If sentiment improves, HBAR price could break above $0.1030 and advance toward the projected 57% breakout target. Sustained buying would confirm bullish continuation. However, failure to gain momentum could push HBAR below $0.0901 support. A decline toward $0.0830 would invalidate the bullish outlook.

Sui (SUI)

SUI is a key cryptocurrency to watch this week as 53.82 million tokens are set to unlock. The release represents 0.54% of the total supply and is valued at more than $47.2 million. Token unlock events can increase volatility as additional circulating supply impacts short-term price action.

SUI price is trading at $0.891, while the Money Flow Index sits in the oversold zone.

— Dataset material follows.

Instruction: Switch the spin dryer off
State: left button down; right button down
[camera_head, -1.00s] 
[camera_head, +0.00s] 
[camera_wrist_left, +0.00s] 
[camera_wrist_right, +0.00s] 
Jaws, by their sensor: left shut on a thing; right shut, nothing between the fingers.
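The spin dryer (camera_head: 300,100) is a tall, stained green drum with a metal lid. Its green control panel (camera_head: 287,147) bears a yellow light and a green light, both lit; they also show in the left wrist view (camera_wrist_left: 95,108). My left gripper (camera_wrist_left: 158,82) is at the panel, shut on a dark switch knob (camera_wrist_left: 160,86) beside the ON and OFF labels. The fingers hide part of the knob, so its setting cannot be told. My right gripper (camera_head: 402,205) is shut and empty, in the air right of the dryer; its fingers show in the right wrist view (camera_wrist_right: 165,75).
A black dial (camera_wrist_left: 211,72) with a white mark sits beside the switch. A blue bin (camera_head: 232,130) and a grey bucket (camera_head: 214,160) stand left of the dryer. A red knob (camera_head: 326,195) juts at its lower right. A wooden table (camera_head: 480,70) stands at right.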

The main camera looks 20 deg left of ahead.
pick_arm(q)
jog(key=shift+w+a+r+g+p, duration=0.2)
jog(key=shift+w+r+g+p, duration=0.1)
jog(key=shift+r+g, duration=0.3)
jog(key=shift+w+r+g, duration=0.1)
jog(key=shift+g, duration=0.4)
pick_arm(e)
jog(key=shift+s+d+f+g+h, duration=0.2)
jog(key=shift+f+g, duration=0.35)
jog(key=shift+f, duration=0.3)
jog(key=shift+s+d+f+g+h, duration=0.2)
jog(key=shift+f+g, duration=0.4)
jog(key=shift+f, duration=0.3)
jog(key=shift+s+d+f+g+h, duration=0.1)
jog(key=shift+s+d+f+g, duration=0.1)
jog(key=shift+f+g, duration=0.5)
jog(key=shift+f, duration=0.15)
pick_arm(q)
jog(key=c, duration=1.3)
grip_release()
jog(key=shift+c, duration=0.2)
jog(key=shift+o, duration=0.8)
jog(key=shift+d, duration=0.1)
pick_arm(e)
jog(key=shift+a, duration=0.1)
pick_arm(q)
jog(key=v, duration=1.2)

Oversold conditions often signal selling exhaustion and potential reversal setups. If investors absorb the new supply, SUI could exit its three-week consolidation range and break above $1.060, targeting $1.326.

SUI Price Analysis.
SUI Price Analysis. Source: TradingView

However, downside risks remain if demand fails to match incoming supply. Losing the $0.874 support would signal renewed bearish pressure. In that case, the SUI price could decline toward $0.778. A deeper correction may extend losses to $0.629 if broader crypto market sentiment weakens further.

Kite (KITE)

KITE has consistently printed new all-time highs throughout February, drawing strong trader attention. The altcoin currently trades at $0.257 after reaching a fresh ATH of $0.288 last week. Sustained buying momentum and elevated trading volume have supported its upward price trajectory.

KITE remains roughly 12.3% below its recent peak, keeping bullish momentum intact. Technical structure suggests continued upside if capital inflows persist. A decisive breakout above $0.288 could attract additional momentum traders. In that scenario, KITE price may extend gains toward the next projected resistance at $0.328.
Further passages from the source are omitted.